Jul 21
Last week Live Nation announced that it did another so called “360” deal, this time with the band Nickleback. (Nickleback is for all intents and purposes the musical equivalent of a McDonald’s Value Meal: cheap, bland, one-size fits all and unhealthy but some will tolerate it if desperate).
According to Live Nation the deal “will enable us to fully capitalize on our vertically integrated platform” and “structured to increase our revenue and cash flow potential significantly, while reducing our risk profile… this investment is cross collateralized… ” and on and on. I don’t know about you, but I have a hard time imagining John Hammond, the legendary A&R man from the 50s, 60s and 70s, joyfully making that statement after signing Bob Dylan or Bruce Springsteen to Columbia Records back in the day. Ahh, times they are a-changin’.
For those of you who have not heard the term “360 Deal” it basically means that an artist (though I hesitate to use the term to describe Nickleback) gets one big advance check from a company like Live Nation, which in exchange gets rights to that artist’s record sales, touring income, merchandise sales, publishing, etc. In the past nine months or so, Live Nation has spent over half-a-billion dollars making these types of deals with Madonna, U2, Jay Z, the Jonas Brothers, Shakira, etc.
If you read most of the press articles out there, they’ll have you believe that these deals are the savior of the modern music business and that companies like Live Nation are pointing the way to a brave new future. Moses and Abraham Lincoln all rolled into one. Wall Street’s response to all these cheerful pronouncements? Since Live Nation started doing these deals, its stock price is down about 53% compared to an 18% drop of the Dow Jones average during the same period.
I’ll let the financial analysts tell you why they think Live Nation is worth less than half it was last October but my problem with these deals boils down to this:
First, there’s nothing original about them. Berry Gordy did these deals with Motown 45 years ago. Groups like the Supremes, the Temptations and the Jackson 5 were literally owned by Motown. Record sales, touring, TV appearances, likeness, TV rights etc. The whole thing. It was good while it lasted and then the artists decided that they did not like to be told what to wear, how to walk or what kind of music they should perform and how often. No one likes to be “owned”.
They don’t benefit the artist. Let’s face it, there is not a single company out there that can be equally adept at selling records, selling tickets, producing tours, moving merchandise sales, running websites, administering publishing rights, managing fan clubs, monitoring airplay, signing sync-licensing deals, exploiting image rights, running PR campaigns, managing social media sites, monitoring blogs, etc. That control should remain with the artist and his/her team who outsource all these activities to a host of other entities who are specialists. Specialization not concentration is the future.
They don’t benefit the music-loving public. When you take big bets with advances, your first and primary motive is to recoup – quickly. Time and again, when money is the only motivation, art, and by extent the public, suffers. Just check out any Marlon Brando movie that was done just for the money. Or, any Elvis Presley post-army service movie for that matter. Or most reunion tours. There’s no spark, no passion, no oomph. For art to flourish, there always needs to be a patron, but the artist needs to control the timeframe and the creation.
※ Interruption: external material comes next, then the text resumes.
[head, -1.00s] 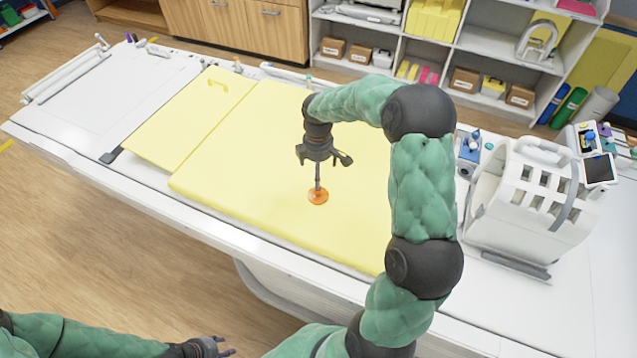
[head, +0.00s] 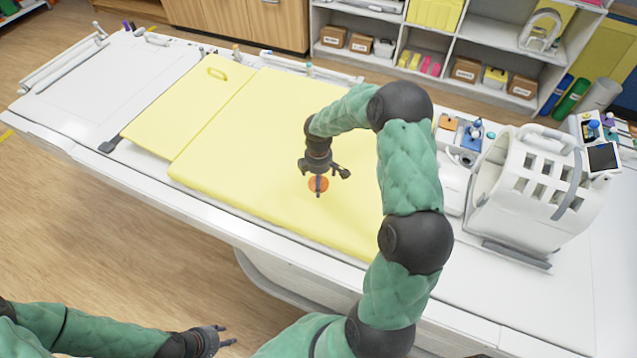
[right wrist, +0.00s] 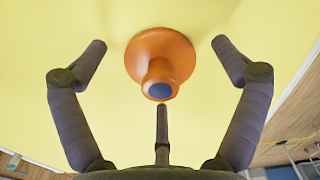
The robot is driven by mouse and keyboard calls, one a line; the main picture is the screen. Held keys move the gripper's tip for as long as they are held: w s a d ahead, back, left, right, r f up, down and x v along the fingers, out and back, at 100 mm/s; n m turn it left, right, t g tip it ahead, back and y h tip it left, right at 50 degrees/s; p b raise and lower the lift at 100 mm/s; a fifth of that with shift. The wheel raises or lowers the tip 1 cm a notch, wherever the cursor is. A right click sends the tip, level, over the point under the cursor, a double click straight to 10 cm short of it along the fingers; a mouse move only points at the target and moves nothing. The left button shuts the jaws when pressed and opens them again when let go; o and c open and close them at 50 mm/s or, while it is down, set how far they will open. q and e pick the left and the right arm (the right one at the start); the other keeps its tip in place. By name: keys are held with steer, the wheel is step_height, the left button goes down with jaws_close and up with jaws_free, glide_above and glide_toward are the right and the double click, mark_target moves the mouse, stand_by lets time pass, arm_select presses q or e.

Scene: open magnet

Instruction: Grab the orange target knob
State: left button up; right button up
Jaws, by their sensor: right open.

They don’t benefit the dealmaker. I personally fail to see how blowing the equivalent of a small nation’s GDP on a bunch of stars way past their earning prime makes any sense. I mean, how many more records and tours does Madonna have in her? Even for younger groups, the deals only make sense if they are able to reach a mass audience. But as all trends show, the future of the music business is not mass, it’s niche.
They are not the future. One just needs to take a look at two trends to realize that the future of music is not in mass-reaching artists and bloated big budget marketing: record sales of major label releases are going down each year; and the average age of artists that consistently sell large seat venues is going up. The future belongs to the niche.
As I mentioned many times before, the future of the music business is not in the mass-reaching elite that dominated the industry for so many years, but in the niche-reaching artistic middle class that controls both the means of production and distribution and marketing. These middle class artists will outsource all non-essential activities not to one firm but to a host of specialists.